- What to do
Give the listing again exactly, omitting its images.

┏━━

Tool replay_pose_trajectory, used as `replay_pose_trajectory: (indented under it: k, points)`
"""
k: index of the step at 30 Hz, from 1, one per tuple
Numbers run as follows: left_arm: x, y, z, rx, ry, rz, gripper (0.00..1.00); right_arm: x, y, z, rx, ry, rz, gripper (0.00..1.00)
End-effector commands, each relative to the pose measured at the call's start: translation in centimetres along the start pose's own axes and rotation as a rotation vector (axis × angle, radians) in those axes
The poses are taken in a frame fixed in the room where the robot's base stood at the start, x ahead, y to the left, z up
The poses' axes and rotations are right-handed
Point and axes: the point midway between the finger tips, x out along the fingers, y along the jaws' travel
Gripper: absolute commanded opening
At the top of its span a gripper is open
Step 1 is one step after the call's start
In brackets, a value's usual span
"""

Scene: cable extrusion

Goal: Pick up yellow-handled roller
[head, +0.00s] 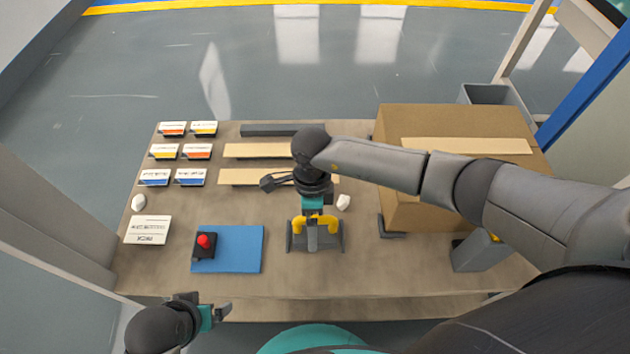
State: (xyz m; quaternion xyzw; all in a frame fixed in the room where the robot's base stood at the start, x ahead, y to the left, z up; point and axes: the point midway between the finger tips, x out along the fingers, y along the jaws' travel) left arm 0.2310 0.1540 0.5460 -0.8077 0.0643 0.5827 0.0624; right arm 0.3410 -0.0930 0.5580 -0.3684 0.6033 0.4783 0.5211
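The yellow-handled roller (330,225) stands on the table near its front middle, with a grey body below its yellow handle. My right gripper (314,214) points down at the handle from directly above and covers its middle. Its fingertips overlap the handle in the head view, so I cannot tell whether they touch it or are closed on it. My left gripper (222,312) is low at the left, in front of the table's front edge, away from the roller. It seems to hold nothing, and its finger gap is unclear.
A blue mat (240,250) with a red button box (204,243) lies left of the roller. Several label cards (172,129) and pale strips (258,150) lie behind. A large cardboard box (400,120) stands at the right. A grey bracket (390,233) is right of the roller.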

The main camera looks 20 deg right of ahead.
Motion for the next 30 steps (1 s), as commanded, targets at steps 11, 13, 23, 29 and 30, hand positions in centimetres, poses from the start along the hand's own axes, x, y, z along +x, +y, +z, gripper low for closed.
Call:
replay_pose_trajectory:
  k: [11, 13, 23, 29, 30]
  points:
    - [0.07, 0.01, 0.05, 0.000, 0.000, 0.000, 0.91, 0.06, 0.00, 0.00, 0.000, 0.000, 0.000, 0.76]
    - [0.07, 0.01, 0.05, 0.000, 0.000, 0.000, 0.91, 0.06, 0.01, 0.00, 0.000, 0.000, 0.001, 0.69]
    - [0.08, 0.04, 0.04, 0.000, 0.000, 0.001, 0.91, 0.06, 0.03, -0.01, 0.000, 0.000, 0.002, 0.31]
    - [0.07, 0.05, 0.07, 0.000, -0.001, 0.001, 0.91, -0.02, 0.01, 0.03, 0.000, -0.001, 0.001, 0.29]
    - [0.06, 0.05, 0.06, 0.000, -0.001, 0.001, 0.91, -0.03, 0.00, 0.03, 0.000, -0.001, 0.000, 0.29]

┗━━

- Answer to the task
Tool replay_pose_trajectory, used as `replay_pose_trajectory: (indented under it: k, points)`
"""
k: index of the step at 30 Hz, from 1, one per tuple
Numbers run as follows: left_arm: x, y, z, rx, ry, rz, gripper (0.00..1.00); right_arm: x, y, z, rx, ry, rz, gripper (0.00..1.00)
End-effector commands, each relative to the pose measured at the call's start: translation in centimetres along the start pose's own axes and rotation as a rotation vector (axis × angle, radians) in those axes
The poses are taken in a frame fixed in the room where the robot's base stood at the start, x ahead, y to the left, z up
The poses' axes and rotations are right-handed
Point and axes: the point midway between the finger tips, x out along the fingers, y along the jaws' travel
Gripper: absolute commanded opening
At the top of its span a gripper is open
Step 1 is one step after the call's start
In brackets, a value's usual span
"""

Scene: cable extrusion

Goal: Pick up yellow-handled roller
[head, +0.00s] 
State: (xyz m; quaternion xyzw; all in a frame fixed in the room where the robot's base stood at the start, x ahead, y to the left, z up; point and axes: the point midway between the finger tips, x out along the fingers, y along the jaws' travel) left arm 0.2310 0.1540 0.5460 -0.8077 0.0643 0.5827 0.0624; right arm 0.3410 -0.0930 0.5580 -0.3684 0.6033 0.4783 0.5211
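The yellow-handled roller (330,225) stands on the table near its front middle, with a grey body below its yellow handle. My right gripper (314,214) points down at the handle from directly above and covers its middle. Its fingertips overlap the handle in the head view, so I cannot tell whether they touch it or are closed on it. My left gripper (222,312) is low at the left, in front of the table's front edge, away from the roller. It seems to hold nothing, and its finger gap is unclear.
A blue mat (240,250) with a red button box (204,243) lies left of the roller. Several label cards (172,129) and pale strips (258,150) lie behind. A large cardboard box (400,120) stands at the right. A grey bracket (390,233) is right of the roller.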

The main camera looks 20 deg right of ahead.
Motion for the next 30 steps (1 s), as commanded, targets at steps 11, 13, 23, 29 and 30, hand positions in centimetres, poses from the start along the hand's own axes, x, y, z along +x, +y, +z, gripper low for closed.
Call:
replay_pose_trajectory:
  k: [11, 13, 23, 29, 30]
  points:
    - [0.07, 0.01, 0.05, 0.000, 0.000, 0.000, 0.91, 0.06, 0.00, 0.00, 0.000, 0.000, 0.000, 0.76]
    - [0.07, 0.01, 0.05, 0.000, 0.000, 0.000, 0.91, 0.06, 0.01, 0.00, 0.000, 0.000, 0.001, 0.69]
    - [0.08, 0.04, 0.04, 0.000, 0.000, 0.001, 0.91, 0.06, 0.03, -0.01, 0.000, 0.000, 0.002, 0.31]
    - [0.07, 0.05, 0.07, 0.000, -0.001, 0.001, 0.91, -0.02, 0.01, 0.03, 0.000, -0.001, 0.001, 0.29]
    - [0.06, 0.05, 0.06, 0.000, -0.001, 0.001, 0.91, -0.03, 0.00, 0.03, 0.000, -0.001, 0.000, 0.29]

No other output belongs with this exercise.